STATED PROBLEM
Pictures stay out. Extract the lines below from the first one through the line with "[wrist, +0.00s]", both included.
======== DATASET RECORDS
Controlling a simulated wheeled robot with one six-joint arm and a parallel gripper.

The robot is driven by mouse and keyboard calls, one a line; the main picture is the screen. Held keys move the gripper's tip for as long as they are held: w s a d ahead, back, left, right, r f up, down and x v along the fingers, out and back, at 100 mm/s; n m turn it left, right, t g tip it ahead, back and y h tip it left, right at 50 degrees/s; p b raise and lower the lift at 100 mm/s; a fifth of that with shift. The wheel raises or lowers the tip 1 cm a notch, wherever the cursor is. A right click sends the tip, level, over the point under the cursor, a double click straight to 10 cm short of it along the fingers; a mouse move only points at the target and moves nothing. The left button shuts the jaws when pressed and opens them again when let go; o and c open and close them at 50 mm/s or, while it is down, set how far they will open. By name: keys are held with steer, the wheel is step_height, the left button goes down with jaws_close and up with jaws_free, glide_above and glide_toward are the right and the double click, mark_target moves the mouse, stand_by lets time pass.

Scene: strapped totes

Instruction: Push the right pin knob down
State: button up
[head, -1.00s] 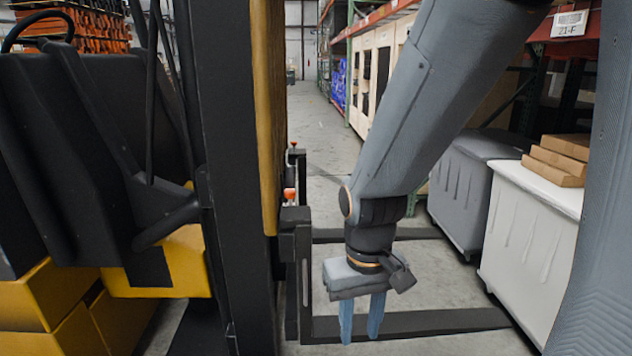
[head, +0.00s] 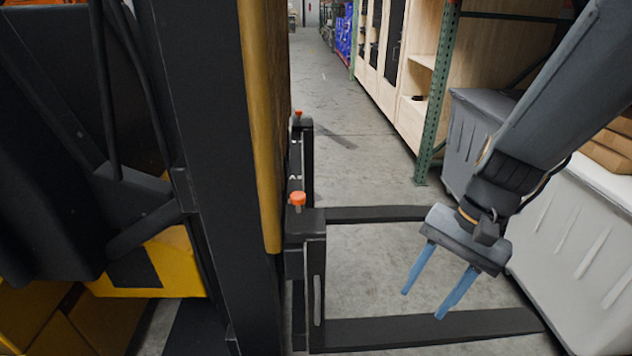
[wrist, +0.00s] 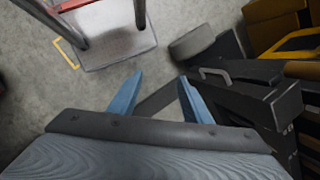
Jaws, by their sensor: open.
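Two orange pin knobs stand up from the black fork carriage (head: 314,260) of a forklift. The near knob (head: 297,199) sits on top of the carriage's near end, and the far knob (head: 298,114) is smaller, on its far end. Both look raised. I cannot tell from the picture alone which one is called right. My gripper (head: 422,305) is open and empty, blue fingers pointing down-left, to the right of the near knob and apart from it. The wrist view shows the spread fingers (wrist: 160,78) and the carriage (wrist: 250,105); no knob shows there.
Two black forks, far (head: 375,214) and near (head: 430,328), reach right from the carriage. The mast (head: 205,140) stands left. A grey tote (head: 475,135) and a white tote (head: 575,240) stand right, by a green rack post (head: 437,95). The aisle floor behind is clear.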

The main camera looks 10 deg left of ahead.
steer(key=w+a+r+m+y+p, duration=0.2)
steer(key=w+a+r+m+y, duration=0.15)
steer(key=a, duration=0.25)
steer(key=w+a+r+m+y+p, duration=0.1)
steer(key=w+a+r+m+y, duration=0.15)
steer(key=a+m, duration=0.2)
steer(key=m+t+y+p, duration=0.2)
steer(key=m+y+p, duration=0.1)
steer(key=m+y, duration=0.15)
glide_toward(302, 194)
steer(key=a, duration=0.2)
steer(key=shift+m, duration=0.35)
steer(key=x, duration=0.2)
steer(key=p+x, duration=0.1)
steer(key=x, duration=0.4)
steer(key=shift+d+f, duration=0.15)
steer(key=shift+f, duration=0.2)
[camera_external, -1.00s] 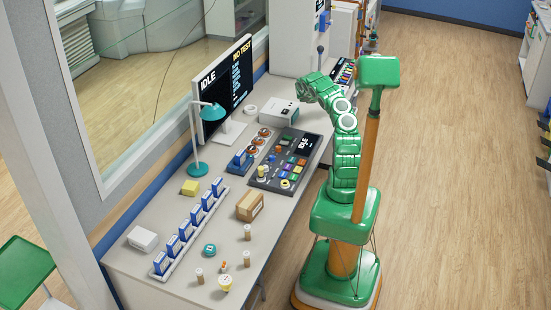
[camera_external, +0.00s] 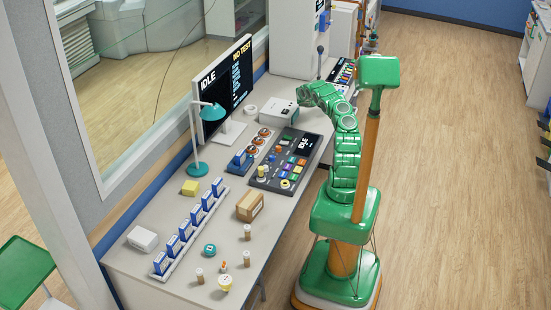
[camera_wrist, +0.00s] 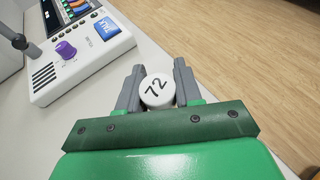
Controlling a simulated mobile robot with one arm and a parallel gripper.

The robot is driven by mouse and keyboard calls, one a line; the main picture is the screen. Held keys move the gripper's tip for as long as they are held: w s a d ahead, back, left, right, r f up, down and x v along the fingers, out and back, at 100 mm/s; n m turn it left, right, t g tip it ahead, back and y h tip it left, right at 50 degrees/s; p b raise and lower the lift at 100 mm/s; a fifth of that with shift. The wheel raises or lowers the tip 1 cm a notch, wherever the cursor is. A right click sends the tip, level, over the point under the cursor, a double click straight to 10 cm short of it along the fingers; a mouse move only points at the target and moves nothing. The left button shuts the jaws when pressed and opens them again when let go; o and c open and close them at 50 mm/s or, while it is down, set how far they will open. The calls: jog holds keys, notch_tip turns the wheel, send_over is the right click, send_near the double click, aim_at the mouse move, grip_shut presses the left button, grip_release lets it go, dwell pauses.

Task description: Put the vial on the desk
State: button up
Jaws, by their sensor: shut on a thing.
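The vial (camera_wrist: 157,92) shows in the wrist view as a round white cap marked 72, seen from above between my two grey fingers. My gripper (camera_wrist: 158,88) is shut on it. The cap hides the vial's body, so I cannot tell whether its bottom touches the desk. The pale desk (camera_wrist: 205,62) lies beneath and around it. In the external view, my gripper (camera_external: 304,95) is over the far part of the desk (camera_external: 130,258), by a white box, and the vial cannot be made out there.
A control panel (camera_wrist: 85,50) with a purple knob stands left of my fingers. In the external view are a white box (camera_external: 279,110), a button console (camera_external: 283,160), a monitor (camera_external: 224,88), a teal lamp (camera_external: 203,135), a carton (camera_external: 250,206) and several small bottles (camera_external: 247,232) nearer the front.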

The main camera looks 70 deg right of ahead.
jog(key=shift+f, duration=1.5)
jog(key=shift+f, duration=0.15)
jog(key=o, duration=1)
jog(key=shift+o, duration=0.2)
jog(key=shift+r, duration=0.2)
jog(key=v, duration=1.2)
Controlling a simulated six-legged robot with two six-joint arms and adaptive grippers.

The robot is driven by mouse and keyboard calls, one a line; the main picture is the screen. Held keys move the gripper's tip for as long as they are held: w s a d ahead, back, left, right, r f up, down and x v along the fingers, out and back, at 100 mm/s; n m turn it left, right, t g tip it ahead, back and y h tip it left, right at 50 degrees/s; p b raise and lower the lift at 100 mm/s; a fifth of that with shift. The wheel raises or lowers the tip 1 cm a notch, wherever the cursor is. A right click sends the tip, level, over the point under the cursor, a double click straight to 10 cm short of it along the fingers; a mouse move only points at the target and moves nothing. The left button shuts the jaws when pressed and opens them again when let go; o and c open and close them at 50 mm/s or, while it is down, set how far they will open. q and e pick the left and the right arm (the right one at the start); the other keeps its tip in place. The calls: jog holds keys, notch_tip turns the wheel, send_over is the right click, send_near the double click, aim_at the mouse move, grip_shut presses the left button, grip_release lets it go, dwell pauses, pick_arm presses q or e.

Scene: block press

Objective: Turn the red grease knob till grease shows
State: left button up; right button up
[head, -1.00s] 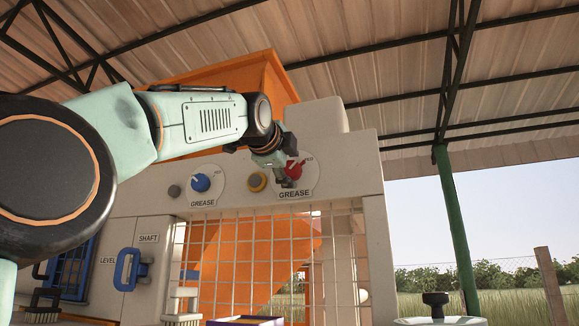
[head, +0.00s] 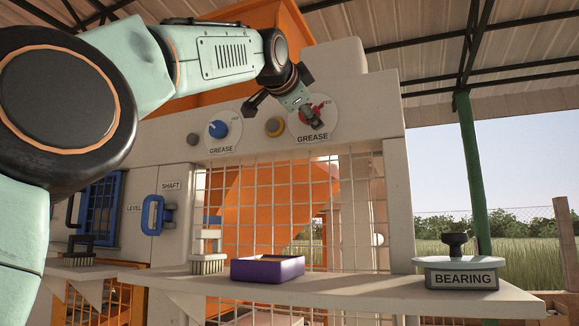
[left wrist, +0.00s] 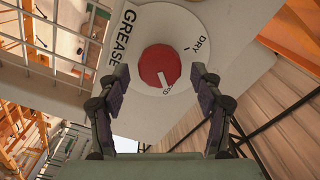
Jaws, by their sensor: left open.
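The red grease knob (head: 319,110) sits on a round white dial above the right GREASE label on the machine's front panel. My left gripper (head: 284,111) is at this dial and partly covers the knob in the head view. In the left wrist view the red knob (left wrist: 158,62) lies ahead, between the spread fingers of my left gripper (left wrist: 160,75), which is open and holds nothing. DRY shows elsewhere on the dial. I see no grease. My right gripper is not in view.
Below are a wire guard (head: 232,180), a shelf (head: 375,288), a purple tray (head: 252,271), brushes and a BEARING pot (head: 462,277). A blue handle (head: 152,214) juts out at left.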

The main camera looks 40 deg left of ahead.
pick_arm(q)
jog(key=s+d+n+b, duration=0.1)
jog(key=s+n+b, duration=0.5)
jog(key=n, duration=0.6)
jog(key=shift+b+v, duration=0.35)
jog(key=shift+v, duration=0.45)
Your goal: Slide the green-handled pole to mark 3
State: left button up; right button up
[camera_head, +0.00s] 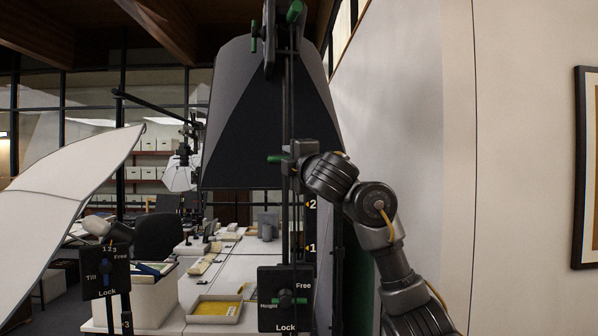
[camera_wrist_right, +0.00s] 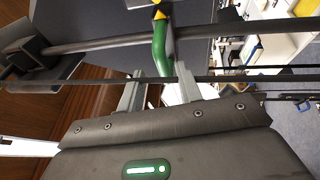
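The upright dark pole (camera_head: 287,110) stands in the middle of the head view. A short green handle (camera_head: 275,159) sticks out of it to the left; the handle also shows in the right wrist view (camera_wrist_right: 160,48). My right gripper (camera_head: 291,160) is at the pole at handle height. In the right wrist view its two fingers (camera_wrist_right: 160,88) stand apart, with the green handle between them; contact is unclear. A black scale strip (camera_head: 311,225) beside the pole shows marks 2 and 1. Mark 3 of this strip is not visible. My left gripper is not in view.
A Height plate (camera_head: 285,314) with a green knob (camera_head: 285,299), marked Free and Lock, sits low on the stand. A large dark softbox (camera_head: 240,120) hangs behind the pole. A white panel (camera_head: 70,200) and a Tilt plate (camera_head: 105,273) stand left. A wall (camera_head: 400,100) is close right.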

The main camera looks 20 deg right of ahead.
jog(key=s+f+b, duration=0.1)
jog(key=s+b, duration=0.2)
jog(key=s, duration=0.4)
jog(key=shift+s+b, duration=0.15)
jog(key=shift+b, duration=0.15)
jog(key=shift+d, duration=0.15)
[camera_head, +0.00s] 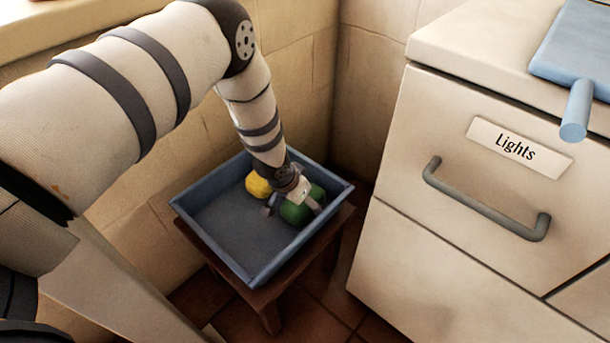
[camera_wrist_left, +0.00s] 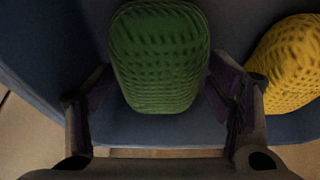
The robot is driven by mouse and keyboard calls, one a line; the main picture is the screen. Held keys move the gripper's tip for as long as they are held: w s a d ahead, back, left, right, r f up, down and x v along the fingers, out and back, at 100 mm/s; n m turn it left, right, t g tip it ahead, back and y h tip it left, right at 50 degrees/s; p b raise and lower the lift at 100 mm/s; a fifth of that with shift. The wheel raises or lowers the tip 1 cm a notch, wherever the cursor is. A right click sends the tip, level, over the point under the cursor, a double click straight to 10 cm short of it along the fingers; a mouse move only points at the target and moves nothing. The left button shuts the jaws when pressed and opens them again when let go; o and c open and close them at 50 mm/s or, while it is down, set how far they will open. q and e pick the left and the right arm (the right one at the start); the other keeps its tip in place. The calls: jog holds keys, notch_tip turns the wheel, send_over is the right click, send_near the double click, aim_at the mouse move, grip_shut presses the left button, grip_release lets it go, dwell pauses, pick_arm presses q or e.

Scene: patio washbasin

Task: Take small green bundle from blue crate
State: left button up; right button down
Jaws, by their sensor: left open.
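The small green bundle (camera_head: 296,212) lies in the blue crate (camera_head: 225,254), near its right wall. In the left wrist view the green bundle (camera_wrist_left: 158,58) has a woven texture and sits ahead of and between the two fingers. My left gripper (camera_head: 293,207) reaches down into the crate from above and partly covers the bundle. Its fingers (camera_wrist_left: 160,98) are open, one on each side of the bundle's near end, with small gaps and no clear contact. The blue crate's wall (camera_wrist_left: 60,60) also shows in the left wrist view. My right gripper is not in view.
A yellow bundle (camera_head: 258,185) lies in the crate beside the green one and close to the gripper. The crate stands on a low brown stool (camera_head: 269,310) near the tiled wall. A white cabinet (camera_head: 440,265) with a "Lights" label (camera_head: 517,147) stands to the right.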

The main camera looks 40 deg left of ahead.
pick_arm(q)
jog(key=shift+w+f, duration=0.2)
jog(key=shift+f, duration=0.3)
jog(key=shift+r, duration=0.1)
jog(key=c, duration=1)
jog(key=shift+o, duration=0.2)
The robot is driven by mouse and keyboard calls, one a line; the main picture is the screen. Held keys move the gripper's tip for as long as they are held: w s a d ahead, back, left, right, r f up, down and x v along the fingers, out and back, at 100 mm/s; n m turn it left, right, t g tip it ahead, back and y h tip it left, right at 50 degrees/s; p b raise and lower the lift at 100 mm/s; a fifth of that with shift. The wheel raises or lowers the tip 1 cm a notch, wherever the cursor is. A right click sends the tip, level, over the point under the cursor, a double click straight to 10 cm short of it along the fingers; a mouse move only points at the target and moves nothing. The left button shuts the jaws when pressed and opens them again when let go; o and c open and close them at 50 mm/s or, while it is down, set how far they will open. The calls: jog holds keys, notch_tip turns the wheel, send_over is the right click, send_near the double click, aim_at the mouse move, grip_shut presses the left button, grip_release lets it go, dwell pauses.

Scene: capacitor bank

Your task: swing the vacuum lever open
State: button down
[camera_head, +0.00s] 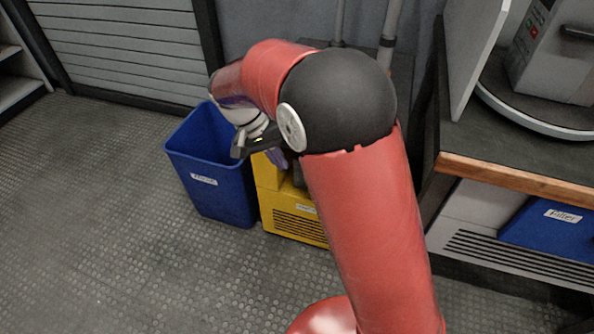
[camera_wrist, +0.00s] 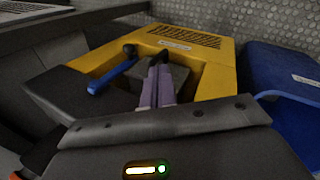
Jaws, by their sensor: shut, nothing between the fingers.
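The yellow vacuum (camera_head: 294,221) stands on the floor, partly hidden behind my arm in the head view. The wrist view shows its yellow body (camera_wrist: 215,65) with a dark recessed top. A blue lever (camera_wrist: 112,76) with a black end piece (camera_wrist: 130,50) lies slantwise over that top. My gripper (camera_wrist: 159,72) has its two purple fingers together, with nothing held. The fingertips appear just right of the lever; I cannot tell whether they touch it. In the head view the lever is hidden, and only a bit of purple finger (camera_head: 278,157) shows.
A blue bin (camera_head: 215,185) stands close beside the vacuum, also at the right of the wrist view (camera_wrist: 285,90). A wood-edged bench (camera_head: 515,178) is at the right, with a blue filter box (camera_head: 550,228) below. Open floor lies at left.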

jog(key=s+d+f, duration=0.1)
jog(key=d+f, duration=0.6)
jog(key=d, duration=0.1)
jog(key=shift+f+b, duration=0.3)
================
THE COMPLETED TASK
Controlling a simulated wheeled robot with one six-joint arm and a parallel gripper.

The robot is driven by mouse and keyboard calls, one a line; the main picture is the screen. Held keys move the gripper's tip for as long as they are held: w s a d ahead, back, left, right, r f up, down and x v along the fingers, out and back, at 100 mm/s; n m turn it left, right, t g tip it ahead, back and y h tip it left, right at 50 degrees/s; p b raise and lower the lift at 100 mm/s; a fifth of that with shift. The wheel raises or lowers the tip 1 cm a notch, wherever the cursor is. A right click sends the tip, level, over the point under the cursor, a double click straight to 10 cm short of it along the fingers; a mouse move only points at the target and moves nothing. The left button shuts the jaws when pressed and opens them again when let go; o and c open and close them at 50 mm/s or, while it is down, set how far they will open. By name: keys are held with steer, the wheel is step_height, the left button goes down with jaws_close and up with jaws_free, glide_above and glide_toward are the right and the double click, mark_target moves the mouse, stand_by lets time pass.

Scene: strapped totes

Instruction: Push the right pin knob down
State: button up
[head, -1.00s] 
[head, +0.00s] 
[wrist, +0.00s] 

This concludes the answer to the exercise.